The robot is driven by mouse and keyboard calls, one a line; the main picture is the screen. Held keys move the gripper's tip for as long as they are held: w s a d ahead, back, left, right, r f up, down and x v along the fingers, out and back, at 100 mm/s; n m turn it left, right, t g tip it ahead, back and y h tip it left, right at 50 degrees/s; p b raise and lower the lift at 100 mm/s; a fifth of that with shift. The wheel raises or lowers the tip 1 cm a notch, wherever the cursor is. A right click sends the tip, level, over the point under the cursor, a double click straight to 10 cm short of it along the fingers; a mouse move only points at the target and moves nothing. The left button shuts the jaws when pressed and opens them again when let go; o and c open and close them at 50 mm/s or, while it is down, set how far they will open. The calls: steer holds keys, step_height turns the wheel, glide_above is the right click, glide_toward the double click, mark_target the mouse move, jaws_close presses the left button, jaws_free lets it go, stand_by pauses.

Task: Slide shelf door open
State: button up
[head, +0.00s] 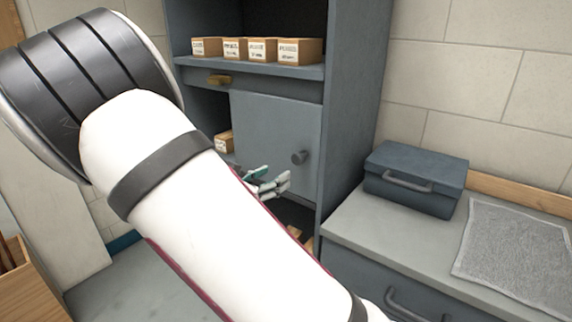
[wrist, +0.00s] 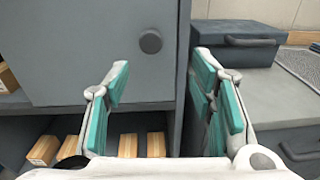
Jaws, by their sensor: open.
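The shelf door (head: 268,132) is a flat grey-blue panel with a round dark knob (head: 300,157) near its right edge. It covers the right part of the middle shelf, and the left part of that shelf stands uncovered. In the wrist view the door (wrist: 85,50) fills the upper left, and the knob (wrist: 150,42) is above and between the fingers. My gripper (head: 270,182) is open and empty in front of the door's lower part, left of and below the knob. It also shows in the wrist view (wrist: 165,95) with its teal pads wide apart.
More boxes (wrist: 128,145) sit below the door. The cabinet's side post (wrist: 185,75) is close behind the gripper. A blue toolbox (head: 415,178) and grey mat (head: 515,252) lie on the right counter.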

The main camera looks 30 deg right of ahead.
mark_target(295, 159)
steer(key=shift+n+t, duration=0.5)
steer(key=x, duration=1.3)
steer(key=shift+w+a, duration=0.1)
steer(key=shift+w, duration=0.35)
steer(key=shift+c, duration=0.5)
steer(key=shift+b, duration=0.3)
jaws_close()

——

Exercise brief.
Using the material above, return every line exactly as it appears, minus the pictures.

Task solution.
The robot is driven by mouse and keyboard calls, one a line; the main picture is the screen. Held keys move the gripper's tip for as long as they are held: w s a d ahead, back, left, right, r f up, down and x v along the fingers, out and back, at 100 mm/s; n m turn it left, right, t g tip it ahead, back and y h tip it left, right at 50 degrees/s; p b raise and lower the lift at 100 mm/s; a fifth of that with shift. The wheel raises or lowers the tip 1 cm a notch, wherever the cursor is. A right click sends the tip, level, over the point under the cursor, a double click straight to 10 cm short of it along the fingers; a mouse move only points at the target and moves nothing. The left button shuts the jaws when pressed and opens them again when let go; o and c open and close them at 50 mm/s or, while it is down, set how far they will open. The calls: steer holds keys, step_height turns the wheel, glide_above is the right click, glide_toward the double click, mark_target the mouse move, jaws_close presses the left button, jaws_free lets it go, stand_by pauses.

Task: Slide shelf door open
State: button up
[head, +0.00s] 
[wrist, +0.00s] 
Jaws, by their sensor: open.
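The shelf door (head: 268,132) is a flat grey-blue panel with a round dark knob (head: 300,157) near its right edge. It covers the right part of the middle shelf, and the left part of that shelf stands uncovered. In the wrist view the door (wrist: 85,50) fills the upper left, and the knob (wrist: 150,42) is above and between the fingers. My gripper (head: 270,182) is open and empty in front of the door's lower part, left of and below the knob. It also shows in the wrist view (wrist: 165,95) with its teal pads wide apart.
More boxes (wrist: 128,145) sit below the door. The cabinet's side post (wrist: 185,75) is close behind the gripper. A blue toolbox (head: 415,178) and grey mat (head: 515,252) lie on the right counter.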

The main camera looks 30 deg right of ahead.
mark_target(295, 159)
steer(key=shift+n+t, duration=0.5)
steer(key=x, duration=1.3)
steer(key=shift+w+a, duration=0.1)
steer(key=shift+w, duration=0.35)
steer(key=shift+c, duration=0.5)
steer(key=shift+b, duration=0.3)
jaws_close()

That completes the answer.